Afrika is booming. It isn’t the first time that we try to convey this message, and it most certainly won’t be the last. To show hipsters all around the world how it’s done, we present to you: Nairobi, the East African urban paradise. These are places you go to when you’re young and creative, and you happen to live in the Kenyan capital. This week: the first set of five urban hotspots.
1. The Goethe Institut Kenya
The Goethe Institut is a global German institute, and focuses primarily on educating other parts of the world in the German language and culture. Additionally, the Kenyan establishment is well-known for its cultural activities. In collaboration with young artists and independent cultural ventures they organize a wide spectrum of activities where the main focus lies on the newest generation of African music, film, and art. Keep an eye on their Facebook to see what kind of events are up next!
2. Nairobi Garage
Start-ups! Co-working! If you’re a millennial, it’s hard to not get excited when these terms are being used. Nairobi Garage is the co-working space of Nairobi. For a small amount per month, the future of Kenya has a place to further develop their concepts and simultaneously create and/or expand their network in the capital. With open co-work spaces, closed off conference rooms, fast WiFi, and most importantly: free coffee, it’s no wonder that the majority of Nairobi’s young and creative scene can be found here.
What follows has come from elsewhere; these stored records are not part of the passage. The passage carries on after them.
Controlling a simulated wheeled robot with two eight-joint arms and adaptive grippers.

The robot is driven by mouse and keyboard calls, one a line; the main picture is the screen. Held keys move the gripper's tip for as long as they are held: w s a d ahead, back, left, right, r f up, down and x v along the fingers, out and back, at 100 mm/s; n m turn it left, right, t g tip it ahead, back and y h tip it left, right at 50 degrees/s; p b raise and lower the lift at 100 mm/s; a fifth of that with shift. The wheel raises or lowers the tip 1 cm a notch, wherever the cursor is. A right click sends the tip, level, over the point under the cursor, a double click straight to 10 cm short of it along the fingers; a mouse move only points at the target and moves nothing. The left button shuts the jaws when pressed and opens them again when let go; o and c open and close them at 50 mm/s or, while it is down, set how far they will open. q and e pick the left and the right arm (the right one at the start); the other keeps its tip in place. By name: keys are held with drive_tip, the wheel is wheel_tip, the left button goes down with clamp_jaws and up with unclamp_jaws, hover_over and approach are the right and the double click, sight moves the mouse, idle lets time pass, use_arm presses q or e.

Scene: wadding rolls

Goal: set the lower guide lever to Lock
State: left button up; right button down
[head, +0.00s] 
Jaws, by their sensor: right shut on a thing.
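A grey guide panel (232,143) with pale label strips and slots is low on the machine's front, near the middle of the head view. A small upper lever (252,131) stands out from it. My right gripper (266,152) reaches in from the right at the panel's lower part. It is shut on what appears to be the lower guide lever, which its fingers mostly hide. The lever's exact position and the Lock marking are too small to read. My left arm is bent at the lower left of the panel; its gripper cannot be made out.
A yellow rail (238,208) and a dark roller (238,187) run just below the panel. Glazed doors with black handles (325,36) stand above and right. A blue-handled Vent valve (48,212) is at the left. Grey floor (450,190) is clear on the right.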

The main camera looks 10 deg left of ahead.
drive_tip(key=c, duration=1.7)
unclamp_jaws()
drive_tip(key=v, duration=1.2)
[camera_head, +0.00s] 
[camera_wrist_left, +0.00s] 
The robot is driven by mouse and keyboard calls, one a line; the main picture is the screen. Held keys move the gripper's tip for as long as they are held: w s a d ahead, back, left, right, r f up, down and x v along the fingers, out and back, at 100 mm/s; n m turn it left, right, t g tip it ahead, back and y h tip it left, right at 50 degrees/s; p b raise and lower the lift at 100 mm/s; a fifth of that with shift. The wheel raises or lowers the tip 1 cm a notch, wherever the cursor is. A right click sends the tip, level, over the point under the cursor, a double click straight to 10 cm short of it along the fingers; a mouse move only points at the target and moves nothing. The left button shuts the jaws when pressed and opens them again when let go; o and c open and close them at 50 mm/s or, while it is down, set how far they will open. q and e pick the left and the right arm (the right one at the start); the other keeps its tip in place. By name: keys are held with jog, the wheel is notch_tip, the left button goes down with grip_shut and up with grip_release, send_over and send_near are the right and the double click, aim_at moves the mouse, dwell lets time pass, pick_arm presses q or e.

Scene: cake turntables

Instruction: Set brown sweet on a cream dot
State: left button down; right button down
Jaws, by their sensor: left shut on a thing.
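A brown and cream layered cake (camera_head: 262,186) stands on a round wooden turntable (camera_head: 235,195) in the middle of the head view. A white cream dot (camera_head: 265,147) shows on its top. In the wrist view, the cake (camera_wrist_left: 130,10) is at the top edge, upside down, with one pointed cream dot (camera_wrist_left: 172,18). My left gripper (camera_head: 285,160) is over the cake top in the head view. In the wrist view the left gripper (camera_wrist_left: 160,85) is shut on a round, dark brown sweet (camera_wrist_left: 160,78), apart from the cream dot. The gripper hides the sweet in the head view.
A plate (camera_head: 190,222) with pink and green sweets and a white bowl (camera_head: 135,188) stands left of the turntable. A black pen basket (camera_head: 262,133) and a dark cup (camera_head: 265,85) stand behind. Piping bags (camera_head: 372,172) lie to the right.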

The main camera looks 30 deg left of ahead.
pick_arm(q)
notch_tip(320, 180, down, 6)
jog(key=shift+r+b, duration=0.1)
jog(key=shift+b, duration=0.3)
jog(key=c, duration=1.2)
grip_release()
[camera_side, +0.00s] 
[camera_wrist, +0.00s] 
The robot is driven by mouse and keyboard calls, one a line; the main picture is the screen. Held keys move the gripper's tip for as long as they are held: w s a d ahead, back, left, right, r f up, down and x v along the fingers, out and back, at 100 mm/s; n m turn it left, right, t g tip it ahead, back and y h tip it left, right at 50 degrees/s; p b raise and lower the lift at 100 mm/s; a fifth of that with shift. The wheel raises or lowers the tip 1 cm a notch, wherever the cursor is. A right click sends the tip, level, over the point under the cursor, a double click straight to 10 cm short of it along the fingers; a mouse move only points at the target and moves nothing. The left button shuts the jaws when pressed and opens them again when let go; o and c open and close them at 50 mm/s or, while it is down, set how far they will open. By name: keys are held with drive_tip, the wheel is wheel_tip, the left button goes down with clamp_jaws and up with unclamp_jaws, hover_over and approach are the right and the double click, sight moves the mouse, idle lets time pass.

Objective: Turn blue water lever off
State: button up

3. East African Soul Train (E.A.S.T.)
The Kenyan railway system, which stretches from Mombasa till Kisumu, was strategically laid down at the end of the 19th century. Where its original function was to aid the British in maintaining control over ‘their’ grounds, it now forms the location for E.A.S.T: an annual creative event where the historic route is travelled by talented East African artists. Curious about what this results into? Follow their Instagram and Facebook.
4. Blankets & Wine
The idea is simple: bring a bottle of wine, a picnic basket, and a blanket. Combine these three attributes with a music programme that’s made up entirely out of young African talent, and a formula is born. Repeat this every first Sunday of the month until you become an East African legend. Mutoni Ndonga came up with this incentive, named it ‘Blankets & Wine’, and the rest is history. Blankets & Wine quickly moved from Nairobi to Uganda, and has its debut in Rwanda this year. Wherever B&W goes (or will go), the programme stays true to the environment in which it’s located. Where it once started as a platform for the promotion of Kenyan music, it has grown into an Africa-wide event focusing on regional art, literature, music, fashion, and theater.
5. Wasp & Sprout
Wasp & Sprout has recreated the classic ‘hipster-coffeebar-style’ while adding an African twist to it: we can check ‘bike hanging from wall’, ‘use of industrial materials’, and ‘retro furniture’ off our list. But even though one visit is enough to maintain your hipster-levels for quite some time, there’s more to this dynamic café than you might think. In Nairobi, where most coffee bars are part of a bigger concern, W&S is a unique gem where you could easily (and happily) order half the menu. Next to making cappuccinos, they produce their own interior design-collection, and they offer a platform for local artists to display their art. In short: here you go to get your coffee with a side of cake and cultural incentive.